Over the Hills and Far Away

The Life of Beatrix Potter

 

Matthew Dennison, who recently published a new biography of Beatrix Potter presents the story of her life.

 Anyone who has tried to read her stories to a small child will know, the stories themselves are often violent and unsettling, and the last thing you need at bedtime. Peter Rabbit narrowly escapes being killed and eaten. Squirrel Nutkin has his tail ripped off by an angry owl. Nature is red in tooth and claw, even when adorably kitted out in a little blue jacket.

Peter Rabbit escapes from Mr Macgregor

 

Matthew Dennison’s fascinating biography, Over the Hills and Far Away, goes to the heart of this peculiar dislocation in Potter’s work. His portrait of the woman is dramatically at odds with what I thought I knew about her from the dull films of my childhood — meek, repressed, solitary, deeply genteel. Dennison’s Miss Potter is far more complex; a serious artist, struggling to forge an identity in a society that expected its females to be wives and mothers or dutiful daughters.

Potter was born in 1866. Her parents were wealthy from money made in trade, which had the effect of making them snobbish. They were Unitarians (alongside Florence Nightingale, Elizabeth Gaskell and a host of other Victorian grandees), a sect of dissenters who disputed the divinity of Jesus, favoured by the 19th-century equivalent of the “chattering classes”; nowadays they would be Hampstead socialists. The fact that the Potters were dissenters set them apart from society, and partly explains the dreary isolation of Beatrix’s childhood.

She had nightmare parents, selfish and controlling even by the standards of the age

Only partly, however; this book, with great economy and elegance, exposes the senior Potters as nightmare parents, selfish and controlling even by the standards of the time. Beatrix eventually overcame them, and it is possible to see what she was up against by comparing her life with that of her younger brother — for 11 years Bertram Potter didn’t tell his parents he was married, and he died of drink at the age of 46.

Small animals — squirrels, rabbits, frogs and especially mice — were her childhood friends. The nursery (unknown to the parental Potters, who never went up there) was a menagerie, and Potter’s favourite mouse was encouraged to run about on her desk.
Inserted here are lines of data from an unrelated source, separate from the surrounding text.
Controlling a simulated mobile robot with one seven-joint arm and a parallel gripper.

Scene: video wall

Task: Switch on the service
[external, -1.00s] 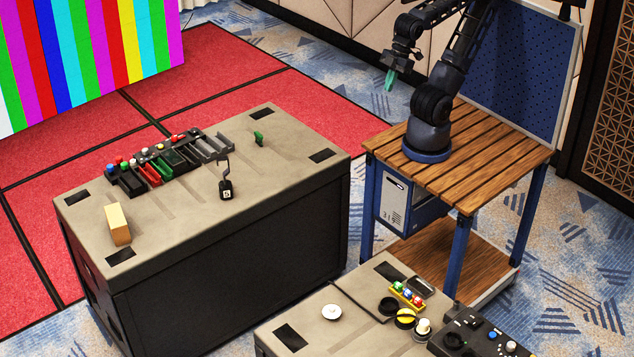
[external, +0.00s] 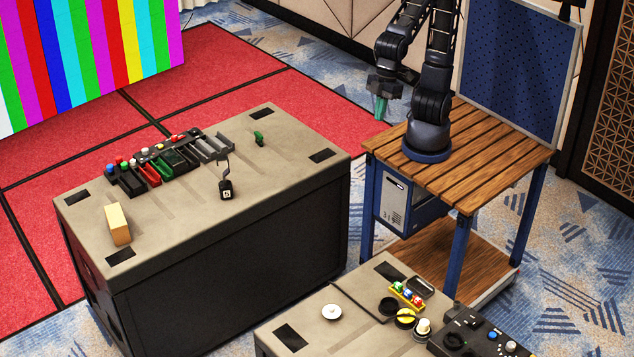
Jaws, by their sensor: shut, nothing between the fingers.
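My gripper (external: 380,109), with green fingers, hangs pointing down in the air just left of the slatted wooden table that carries my arm. It is shut and empty, apart from every control. No label reading "service" can be made out. Candidate controls on the long grey-topped case are a small green piece (external: 259,138) at the right, a black lever-like part on a marked base (external: 226,190) near the front edge, and a row of coloured buttons and slots (external: 165,160). A second case (external: 300,318) at the front carries a yellow and black round knob (external: 405,317).
The front case also holds a white disc (external: 331,312), a tray of small coloured pieces (external: 407,295) and a black control box (external: 480,335). A tan block (external: 118,224) stands on the long case's left end. A striped video wall (external: 80,60) is behind. Carpet separates table and cases.

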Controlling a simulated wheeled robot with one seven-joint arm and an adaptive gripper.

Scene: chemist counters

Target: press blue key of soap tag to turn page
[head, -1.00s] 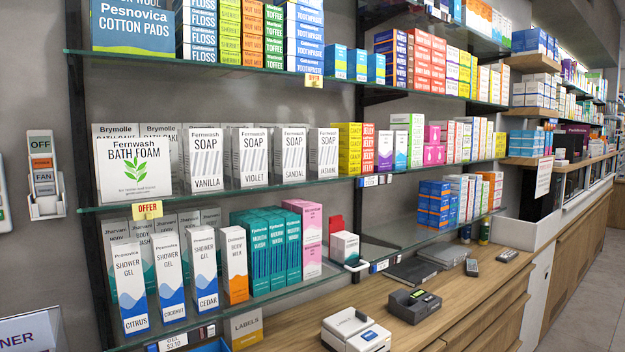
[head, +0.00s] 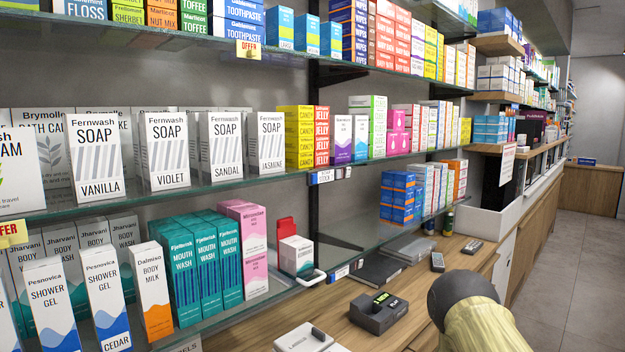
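Four white Fernwash soap boxes, vanilla (head: 97,158), violet (head: 165,150), sandal (head: 221,147) and jasmine (head: 267,143), stand in a row on the middle glass shelf. A small shelf tag (head: 327,177) with a blue part at its left end is on that shelf's front edge, right of the soap boxes and below the candy boxes. Its print is too small to read, so I cannot tell whether it is the soap tag. A similar tag (head: 347,271) with blue is on the lower shelf edge. My gripper's fingers are not in view; a dark rounded and pale yellow part of my arm shows at the lower right.
The lower shelf holds shower gel, teal mouthwash boxes (head: 205,264) and a white box (head: 296,256) near its edge. A dark device (head: 379,312) and a white device (head: 303,338) sit on the wooden counter. The aisle floor (head: 575,270) at right is clear.
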Even as an adult she refused to be separated from her pets. Children looked forward to Miss Potter’s visits, knowing she would arrive with at least two cages of little creatures in her luggage.
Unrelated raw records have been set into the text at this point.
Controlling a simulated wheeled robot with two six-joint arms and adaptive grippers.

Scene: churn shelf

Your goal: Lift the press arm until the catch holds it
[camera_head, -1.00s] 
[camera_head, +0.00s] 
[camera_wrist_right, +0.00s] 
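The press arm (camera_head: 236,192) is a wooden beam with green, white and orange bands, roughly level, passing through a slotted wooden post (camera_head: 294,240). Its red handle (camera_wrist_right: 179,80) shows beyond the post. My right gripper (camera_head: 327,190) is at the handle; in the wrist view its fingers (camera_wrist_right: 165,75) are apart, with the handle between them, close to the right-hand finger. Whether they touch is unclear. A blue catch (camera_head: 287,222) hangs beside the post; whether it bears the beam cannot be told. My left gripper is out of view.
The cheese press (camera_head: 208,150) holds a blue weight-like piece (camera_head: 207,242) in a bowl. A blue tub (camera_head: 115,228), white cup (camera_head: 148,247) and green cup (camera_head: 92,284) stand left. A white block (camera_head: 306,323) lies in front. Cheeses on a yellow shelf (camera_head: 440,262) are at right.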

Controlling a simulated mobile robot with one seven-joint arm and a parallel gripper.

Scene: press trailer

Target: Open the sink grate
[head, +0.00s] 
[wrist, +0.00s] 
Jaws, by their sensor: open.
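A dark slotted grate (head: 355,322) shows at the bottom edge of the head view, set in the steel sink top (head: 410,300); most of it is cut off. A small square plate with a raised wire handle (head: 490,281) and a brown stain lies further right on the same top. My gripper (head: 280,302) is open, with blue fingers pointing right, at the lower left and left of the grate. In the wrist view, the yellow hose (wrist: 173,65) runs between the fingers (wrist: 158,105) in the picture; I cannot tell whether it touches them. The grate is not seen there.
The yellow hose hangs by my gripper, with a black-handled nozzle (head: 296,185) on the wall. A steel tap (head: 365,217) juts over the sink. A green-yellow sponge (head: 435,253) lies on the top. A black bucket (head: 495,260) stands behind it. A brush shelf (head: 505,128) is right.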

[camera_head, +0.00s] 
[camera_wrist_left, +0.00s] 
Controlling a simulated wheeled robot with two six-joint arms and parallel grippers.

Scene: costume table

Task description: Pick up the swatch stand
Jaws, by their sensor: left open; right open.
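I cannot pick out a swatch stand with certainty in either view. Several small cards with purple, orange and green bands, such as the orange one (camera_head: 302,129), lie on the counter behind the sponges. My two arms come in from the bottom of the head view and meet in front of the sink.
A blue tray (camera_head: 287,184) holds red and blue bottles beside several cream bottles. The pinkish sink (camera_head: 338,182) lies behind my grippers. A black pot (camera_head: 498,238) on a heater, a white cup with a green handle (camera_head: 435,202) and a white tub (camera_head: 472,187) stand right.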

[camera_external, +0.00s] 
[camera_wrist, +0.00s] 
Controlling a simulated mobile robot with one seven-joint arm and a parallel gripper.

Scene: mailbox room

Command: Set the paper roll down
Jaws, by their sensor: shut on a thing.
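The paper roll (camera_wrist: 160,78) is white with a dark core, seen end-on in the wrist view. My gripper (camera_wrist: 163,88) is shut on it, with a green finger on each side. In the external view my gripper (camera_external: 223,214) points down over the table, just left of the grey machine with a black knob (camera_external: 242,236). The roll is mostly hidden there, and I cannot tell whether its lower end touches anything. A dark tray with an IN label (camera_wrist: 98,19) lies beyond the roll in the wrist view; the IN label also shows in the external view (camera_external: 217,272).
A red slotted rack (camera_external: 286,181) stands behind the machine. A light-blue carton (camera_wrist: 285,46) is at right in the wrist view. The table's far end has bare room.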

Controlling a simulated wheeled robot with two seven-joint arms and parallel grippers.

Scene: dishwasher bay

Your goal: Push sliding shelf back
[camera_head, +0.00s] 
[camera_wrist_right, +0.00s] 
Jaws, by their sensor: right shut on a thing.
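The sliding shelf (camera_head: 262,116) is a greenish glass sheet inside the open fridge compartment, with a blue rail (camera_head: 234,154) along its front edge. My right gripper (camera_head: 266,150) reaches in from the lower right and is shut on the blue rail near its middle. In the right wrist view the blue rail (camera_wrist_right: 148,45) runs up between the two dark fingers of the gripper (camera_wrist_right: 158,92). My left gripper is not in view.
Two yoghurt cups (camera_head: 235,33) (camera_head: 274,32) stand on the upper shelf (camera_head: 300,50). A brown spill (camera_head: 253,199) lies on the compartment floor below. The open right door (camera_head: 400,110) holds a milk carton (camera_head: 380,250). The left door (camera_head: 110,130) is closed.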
Potter’s deep love of the countryside began with a visit to her Potter grandparents in Hertfordshire. The place was a rich man’s indulgence, a model estate in which olde worlde quaintness was studiously cultivated. Dennison points out that “Beatrix’s first experience of country life . . . contained significant elements of sham”. The idyllic illustrations to her stories hark back to a lost paradise that didn’t exist.

This biography is particularly revealing about Potter’s relationship with the family of her publisher, F Warne & Co. You could blink and miss the timid romance that blossomed between Potter and Norman Warne. His sudden death in 1905 was the catalyst for Potter’s first great act of independence — the purchase of Hill Top Farm in Lancashire. By the end of her long life (she died in 1943), the profits from all those rabbits and mice had been spent on nearly 4,000 acres of unspoilt countryside, which she left to the earliest incarnation of the National Trust.

The picture on the cover shows Potter in her final incarnation — the plump, white-haired sheep farmer, comfortably married to the local solicitor. Dennison’s clever, searching account of her life shows the incredible fight she had to make herself into the kind of woman she wanted to be.